Nodejs is built on Chrome’s Javascript runtime, so it would do what we want to.
As we had a time-constraint and for my client was very important to have the system working asap.
So I decided to debug a bit more.
I found that url’s were being stop loading at the event page.onNavigationRequested
So I could keep all the url and after a timedout could force a page.open(url) inside the event if it stopped (timedout)
mPage.onNavigationRequested = function(url, type, willNavigate, main) {
That was working, finally, but was not my favourite solution. I wanted to understand why it was failing initially.
The lack of documentation was frustrating, but debugging the problematic urls, I found that they were doing several redirections, and after some I was getting SSL certificate error on one of the destination urls.
The thing had to be with chain certificates bad configured.
As nowadays there many cheap SSL certificates providers, based on chain certificates, and many sites are configuring them wrong, phantomjs was sensible to that and stopping following urls.
I already had the param:
--ignore-ssl-errors=true
But investigating I found a very interesting contribution on stackoverflow from user Micah:
http://stackoverflow.com/questions/12021578/phantomjs-failing-to-open-https-site
Note that as of 2014-10-16, PhantomJS defaults to using SSLv3 to open HTTPS connections. With the POODLE vulnerability recently announced, many servers are disabling SSLv3 support.
To get around that, you should be able to run PhantomJS with:
phantomjs --ssl-protocol=tlsv1
Hopefully, PhantomJS will be updated soon to make TLSv1 the default instead of SSLv3.
I decided to give a try to forcing the version of SSL to TLSV1:
--ssl-protocol=tlsv1
And it worked. It did the trick. All the urls were now being parsed right and following the redirects to the end (or to my timedout).
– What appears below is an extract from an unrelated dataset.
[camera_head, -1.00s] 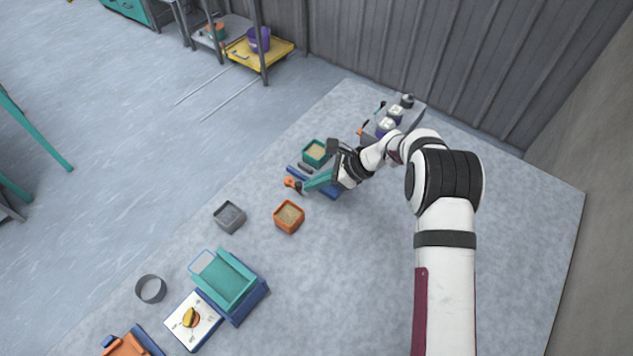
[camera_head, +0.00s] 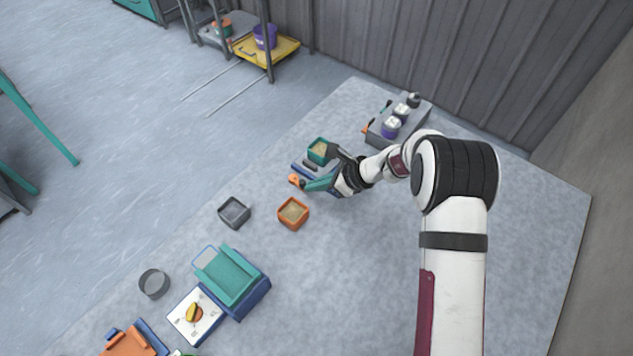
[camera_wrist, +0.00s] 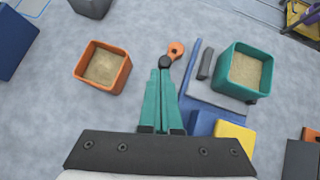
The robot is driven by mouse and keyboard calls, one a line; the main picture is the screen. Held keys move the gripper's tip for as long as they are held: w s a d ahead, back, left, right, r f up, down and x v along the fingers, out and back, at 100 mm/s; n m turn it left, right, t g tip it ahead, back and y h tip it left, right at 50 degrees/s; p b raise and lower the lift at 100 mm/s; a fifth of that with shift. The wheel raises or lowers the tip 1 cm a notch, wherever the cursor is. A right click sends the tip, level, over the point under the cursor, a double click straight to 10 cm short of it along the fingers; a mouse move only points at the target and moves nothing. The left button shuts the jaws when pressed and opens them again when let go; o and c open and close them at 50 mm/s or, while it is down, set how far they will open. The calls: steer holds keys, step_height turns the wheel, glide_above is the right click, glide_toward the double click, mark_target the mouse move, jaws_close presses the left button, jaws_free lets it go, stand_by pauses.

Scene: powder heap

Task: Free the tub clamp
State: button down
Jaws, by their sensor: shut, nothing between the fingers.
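The teal tub (camera_head: 318,151) of tan powder stands on a grey plate beside a blue base. It also shows in the wrist view (camera_wrist: 239,92). A dark grey bar (camera_wrist: 207,64), perhaps part of the clamp, lies just left of the tub. An orange ring-ended handle (camera_wrist: 176,50) with a short dark stem sits just beyond my fingertips; it also shows in the head view (camera_head: 294,180). My gripper (camera_wrist: 163,72) is shut and empty, its teal fingers together. The tips are close to the handle's stem; I cannot tell whether they touch. My fingers partly hide the blue base.
An orange box of powder (camera_wrist: 103,67) stands left of my fingers, with a grey box (camera_head: 234,212) beyond. A yellow block (camera_wrist: 235,137) is near the blue base. A grey stand with pots (camera_head: 391,127) is at the back.

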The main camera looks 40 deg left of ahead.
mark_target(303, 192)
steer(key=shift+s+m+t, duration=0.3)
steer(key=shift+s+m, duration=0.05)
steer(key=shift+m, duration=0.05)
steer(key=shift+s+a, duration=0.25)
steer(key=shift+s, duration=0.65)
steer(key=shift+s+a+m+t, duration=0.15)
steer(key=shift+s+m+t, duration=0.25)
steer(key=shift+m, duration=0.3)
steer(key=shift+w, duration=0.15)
The problem and the solution has been there since 2015 October, and the default use of tlsv1 has not been implemented as default in Phantomjs. That lack of maintenance I found disappointing.
That is why, when recently a multinational interviewed me, and asked me about technologies like nodejs I told them that I’m conservative until it is clear that the version has been proved as stable. And I told that, in any case, a member of the company should me a core member of the contributors to the technology. They were surprised but they shouldn’t! they should have known what I told!. I explained them that if you use a new technology in production, at least you should have a member of your staff in the core of that product. So you pay a guy to build an Open Source technology, basically. This warranties you that if a heavy bug or security flaw appears, you’ll not be screwed until the release. You guy can fix it immediately and share the solution with the community.
Companies like google, Facebook or Amazon do that.
That conservativeness is what I drawn in an interview with Facebook Operations, where I was asked about an scenario where I would be requested by some Developers and DevOps to upgrade the Load Balancers Software. They were more for the action, and I told that LB are critical and I was replied that everything in FB was critical. I argued that if a chat component fails, only the chat fails, but if the Load Balancers fail, everything will fail as they are the entrance point. I had the confirmation that I was right when some months ago they had an outage for hours.
Sometimes you have to keep strong, defend your point, because you know you’re right. Even if you are in front of a person that doesn’t see the things like you and will take a decision that will let you out. Being honest is priceless.
Scaling Phantomjs with PHP
So cool, the system was working fine.
But there was something that could be improved.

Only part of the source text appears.